**Dataset entries**
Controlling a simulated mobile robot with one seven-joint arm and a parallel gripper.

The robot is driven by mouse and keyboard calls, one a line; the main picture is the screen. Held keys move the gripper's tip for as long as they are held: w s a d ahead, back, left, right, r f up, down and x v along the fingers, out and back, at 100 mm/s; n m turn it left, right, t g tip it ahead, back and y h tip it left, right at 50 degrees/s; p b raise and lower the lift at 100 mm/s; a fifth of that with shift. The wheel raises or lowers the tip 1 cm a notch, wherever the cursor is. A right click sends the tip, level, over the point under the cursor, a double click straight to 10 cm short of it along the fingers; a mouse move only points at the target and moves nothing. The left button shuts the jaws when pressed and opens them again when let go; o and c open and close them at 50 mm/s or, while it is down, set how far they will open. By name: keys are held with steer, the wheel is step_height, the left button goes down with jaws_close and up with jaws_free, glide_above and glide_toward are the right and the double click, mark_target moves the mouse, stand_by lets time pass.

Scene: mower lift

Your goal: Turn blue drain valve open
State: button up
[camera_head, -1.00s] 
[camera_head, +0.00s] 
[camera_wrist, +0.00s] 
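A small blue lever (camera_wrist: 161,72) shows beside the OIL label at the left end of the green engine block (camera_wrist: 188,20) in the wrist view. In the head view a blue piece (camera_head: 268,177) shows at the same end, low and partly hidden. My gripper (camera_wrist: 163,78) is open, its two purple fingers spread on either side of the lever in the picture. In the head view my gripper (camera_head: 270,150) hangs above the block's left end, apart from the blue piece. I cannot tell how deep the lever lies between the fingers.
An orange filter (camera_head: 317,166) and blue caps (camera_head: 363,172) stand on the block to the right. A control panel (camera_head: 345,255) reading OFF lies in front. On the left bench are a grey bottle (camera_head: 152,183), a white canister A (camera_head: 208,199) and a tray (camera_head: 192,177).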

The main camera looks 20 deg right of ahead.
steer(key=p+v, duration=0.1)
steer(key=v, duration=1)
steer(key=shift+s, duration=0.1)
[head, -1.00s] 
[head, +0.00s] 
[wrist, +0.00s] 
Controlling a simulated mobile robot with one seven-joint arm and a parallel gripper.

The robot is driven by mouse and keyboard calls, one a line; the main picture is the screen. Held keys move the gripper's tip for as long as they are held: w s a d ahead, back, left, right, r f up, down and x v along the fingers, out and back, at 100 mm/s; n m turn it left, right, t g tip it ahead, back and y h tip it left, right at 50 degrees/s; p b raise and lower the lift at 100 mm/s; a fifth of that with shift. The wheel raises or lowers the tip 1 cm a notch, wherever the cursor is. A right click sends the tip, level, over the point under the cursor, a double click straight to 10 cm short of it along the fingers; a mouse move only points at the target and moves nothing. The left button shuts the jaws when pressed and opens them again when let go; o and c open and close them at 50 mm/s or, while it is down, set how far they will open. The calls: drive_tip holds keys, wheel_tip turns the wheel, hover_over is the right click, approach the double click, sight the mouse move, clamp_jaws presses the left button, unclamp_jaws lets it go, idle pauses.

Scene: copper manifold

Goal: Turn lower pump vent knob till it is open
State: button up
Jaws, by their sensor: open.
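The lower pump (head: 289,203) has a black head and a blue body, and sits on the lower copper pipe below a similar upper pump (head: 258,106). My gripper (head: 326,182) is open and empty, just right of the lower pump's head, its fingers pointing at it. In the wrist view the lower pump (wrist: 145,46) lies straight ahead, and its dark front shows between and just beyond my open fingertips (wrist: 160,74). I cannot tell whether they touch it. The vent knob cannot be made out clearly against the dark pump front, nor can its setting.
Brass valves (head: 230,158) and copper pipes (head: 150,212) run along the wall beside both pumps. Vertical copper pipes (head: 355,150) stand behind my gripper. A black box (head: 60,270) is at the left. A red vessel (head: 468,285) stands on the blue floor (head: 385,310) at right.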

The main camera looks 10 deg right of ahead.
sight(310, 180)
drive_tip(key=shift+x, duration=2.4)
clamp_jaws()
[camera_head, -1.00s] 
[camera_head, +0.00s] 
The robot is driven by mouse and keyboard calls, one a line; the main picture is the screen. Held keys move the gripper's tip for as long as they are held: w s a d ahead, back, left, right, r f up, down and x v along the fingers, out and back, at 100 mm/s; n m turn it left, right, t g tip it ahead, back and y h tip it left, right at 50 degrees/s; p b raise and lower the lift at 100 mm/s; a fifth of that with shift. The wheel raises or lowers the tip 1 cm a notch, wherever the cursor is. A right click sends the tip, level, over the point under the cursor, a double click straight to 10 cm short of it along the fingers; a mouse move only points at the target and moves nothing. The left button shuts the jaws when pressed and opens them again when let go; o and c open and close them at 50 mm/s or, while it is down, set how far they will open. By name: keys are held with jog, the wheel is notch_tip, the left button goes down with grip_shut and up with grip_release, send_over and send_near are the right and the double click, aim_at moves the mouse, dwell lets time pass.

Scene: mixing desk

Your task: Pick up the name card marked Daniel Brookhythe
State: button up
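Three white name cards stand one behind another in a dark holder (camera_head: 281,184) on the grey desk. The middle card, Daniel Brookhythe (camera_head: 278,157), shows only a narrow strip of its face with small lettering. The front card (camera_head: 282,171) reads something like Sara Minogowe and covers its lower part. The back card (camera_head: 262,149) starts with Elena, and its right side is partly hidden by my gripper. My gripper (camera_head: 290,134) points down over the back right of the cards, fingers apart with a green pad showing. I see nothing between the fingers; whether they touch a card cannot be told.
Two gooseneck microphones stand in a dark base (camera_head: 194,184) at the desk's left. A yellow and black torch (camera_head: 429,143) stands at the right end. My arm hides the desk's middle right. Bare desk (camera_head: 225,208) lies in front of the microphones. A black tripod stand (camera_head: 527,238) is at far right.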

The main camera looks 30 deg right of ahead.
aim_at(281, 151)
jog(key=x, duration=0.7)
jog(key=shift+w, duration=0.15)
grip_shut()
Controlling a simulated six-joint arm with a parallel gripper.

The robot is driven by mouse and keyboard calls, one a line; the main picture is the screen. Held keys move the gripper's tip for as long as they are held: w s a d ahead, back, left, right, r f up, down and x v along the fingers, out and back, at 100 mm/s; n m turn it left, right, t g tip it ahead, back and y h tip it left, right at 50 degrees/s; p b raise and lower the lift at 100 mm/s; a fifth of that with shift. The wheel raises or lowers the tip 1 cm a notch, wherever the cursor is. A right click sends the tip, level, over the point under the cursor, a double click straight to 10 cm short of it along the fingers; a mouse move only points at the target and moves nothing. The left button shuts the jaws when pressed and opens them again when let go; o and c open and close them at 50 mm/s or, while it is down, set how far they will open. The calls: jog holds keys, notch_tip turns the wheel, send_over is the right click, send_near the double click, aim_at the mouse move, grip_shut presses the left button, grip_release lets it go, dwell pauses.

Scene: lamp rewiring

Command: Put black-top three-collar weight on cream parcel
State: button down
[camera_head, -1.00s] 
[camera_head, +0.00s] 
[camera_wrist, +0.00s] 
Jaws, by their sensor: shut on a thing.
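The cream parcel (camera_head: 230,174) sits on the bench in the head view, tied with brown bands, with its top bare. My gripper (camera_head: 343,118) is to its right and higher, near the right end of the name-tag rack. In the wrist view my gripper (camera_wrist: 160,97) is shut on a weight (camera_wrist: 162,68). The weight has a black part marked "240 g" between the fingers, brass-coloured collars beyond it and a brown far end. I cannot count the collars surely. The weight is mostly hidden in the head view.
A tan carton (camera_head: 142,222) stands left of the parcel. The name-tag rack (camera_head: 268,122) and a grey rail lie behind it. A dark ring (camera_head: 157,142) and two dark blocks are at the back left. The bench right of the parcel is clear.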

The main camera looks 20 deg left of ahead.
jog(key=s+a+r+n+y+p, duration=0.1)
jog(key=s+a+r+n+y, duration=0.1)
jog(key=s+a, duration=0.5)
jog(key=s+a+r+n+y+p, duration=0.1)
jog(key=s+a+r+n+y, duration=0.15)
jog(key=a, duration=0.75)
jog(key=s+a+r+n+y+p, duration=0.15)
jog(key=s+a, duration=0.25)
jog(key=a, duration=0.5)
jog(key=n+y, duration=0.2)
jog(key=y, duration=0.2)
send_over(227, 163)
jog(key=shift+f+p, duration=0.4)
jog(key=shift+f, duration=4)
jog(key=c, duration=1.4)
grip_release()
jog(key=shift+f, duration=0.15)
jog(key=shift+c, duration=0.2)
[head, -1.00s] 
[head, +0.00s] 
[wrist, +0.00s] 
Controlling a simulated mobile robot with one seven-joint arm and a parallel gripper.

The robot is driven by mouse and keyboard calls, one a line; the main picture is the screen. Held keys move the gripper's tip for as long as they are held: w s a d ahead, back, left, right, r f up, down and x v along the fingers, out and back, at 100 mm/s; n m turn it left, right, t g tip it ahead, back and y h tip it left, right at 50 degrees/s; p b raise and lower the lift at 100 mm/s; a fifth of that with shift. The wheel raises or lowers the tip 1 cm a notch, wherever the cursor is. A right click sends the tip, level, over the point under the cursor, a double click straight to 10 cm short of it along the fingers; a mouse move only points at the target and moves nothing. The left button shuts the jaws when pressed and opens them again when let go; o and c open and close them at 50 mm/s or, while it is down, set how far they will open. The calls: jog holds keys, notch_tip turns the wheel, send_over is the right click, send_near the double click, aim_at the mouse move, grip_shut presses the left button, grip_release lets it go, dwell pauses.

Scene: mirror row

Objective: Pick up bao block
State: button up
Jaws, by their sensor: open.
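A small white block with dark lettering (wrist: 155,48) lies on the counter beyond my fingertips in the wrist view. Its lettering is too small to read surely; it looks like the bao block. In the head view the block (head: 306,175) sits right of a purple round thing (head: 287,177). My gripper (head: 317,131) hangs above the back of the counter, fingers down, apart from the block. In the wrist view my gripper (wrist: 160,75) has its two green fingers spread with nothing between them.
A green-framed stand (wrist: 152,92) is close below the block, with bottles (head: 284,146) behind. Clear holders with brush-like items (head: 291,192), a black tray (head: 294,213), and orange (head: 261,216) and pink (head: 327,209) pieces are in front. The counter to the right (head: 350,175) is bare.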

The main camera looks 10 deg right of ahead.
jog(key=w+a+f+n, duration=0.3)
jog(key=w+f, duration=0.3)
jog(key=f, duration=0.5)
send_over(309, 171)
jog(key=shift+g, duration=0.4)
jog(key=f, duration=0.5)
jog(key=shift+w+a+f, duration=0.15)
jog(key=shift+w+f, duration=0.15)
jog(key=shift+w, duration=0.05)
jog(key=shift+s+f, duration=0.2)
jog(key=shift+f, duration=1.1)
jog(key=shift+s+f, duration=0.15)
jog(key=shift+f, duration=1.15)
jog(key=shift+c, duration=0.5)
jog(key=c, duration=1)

**Description of the task**
Which lines contain "Scene"? Copy each of them.

**Exercise answer**
Scene: mower lift
Scene: copper manifold
Scene: mixing desk
Scene: lamp rewiring
Scene: mirror row

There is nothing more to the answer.